Mimicking of the strength loss in the Vasa: model experiments with iron-impregnated recent oak

Shahin Norbakhsh / Ingela Bjurhager / Gunnar Almkvist
Published Online: 2013-02-07 | DOI: https://doi.org/10.1515/hf-2012-0150

Abstract

Previous studies of the oak wood of the 17th century warship the Vasa have shown significant changes in the chemical and mechanical properties compared with recent oak. The most important factors contributing to these changes are the incorporation of iron compounds during waterlogging and the uptake of polyethylene glycol (PEG) in the course of the 17 years of preservation treatment.
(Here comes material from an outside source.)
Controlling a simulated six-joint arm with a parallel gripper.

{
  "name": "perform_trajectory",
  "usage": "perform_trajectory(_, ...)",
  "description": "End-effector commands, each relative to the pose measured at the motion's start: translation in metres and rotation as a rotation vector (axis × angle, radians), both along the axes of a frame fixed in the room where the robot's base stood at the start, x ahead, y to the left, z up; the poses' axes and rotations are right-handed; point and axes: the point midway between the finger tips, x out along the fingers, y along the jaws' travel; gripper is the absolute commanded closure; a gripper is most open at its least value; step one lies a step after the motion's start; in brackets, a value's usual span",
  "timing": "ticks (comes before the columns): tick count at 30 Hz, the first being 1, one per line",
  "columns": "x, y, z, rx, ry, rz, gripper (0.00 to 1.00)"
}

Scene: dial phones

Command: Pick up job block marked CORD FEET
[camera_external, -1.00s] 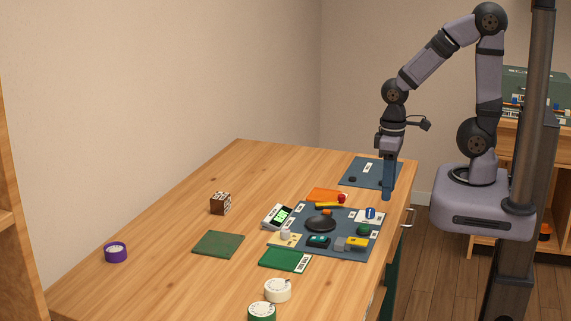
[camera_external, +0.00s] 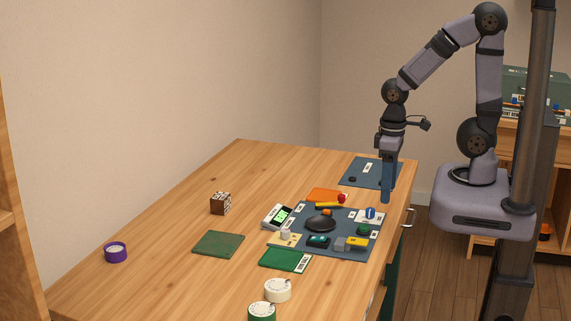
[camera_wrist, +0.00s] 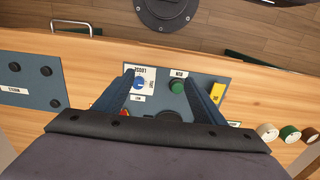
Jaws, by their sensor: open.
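A small brown block (camera_external: 220,204) with pale markings stands on the wooden table, left of the middle, in the external view. Its lettering is too small to read, and I cannot tell whether it says CORD FEET. No block that I can read as CORD FEET shows in either view. My gripper (camera_external: 386,199) points down over the right edge of the table, far to the right of the brown block. In the wrist view, my gripper (camera_wrist: 160,78) is open, with its fingers apart and nothing held between them.
A dark board (camera_external: 340,250) holds a black round part, knobs and a yellow piece. A second dark panel (camera_external: 367,167) lies behind it. A green mat (camera_external: 218,244), purple roll (camera_external: 115,252) and white roll (camera_external: 278,290) lie on the table. The left middle has free room.

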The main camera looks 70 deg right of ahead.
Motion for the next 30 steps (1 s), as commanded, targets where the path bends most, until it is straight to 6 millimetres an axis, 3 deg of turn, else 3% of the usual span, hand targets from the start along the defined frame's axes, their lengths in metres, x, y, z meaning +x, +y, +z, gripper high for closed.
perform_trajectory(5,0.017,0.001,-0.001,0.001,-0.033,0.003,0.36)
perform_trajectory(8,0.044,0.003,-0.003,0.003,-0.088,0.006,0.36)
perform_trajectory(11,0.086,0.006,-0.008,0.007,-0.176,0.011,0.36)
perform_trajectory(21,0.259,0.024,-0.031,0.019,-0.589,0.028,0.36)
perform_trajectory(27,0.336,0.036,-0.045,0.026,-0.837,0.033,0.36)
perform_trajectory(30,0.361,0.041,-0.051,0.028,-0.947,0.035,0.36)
To investigate the effect of iron-dependent oxidative degradation reactions, recent oak wood samples were impregnated with aqueous iron(II) chloride solution (0.1 M) and thereafter exposed to air or pure oxygen at controlled relative humidity in long-term experiments followed by tensile strength (TS) measurements. The iron-impregnated samples exposed to oxygen displayed significant effects already after 1 week and the reduction in TS was ~50% after 1 year. The samples treated with additional PEG displayed less TS reduction, whereas the addition of cysteine had no effect. The size exclusion chromatography of treated samples showed that the average molecular weight of holocellulose had decreased. The results confirm that iron compounds have a detrimental effect in wood and indicate that PEG might act as an antioxidant for the degradation processes. Concerning the Vasa, it may be concluded that most degradation related to iron compounds and oxidative processes have taken place during the first period of conservation when the wood was exposed to oxygen in a still very humid state. Thus, the current rate of oxidative degradation under the present relatively dry museum conditions should be relatively low.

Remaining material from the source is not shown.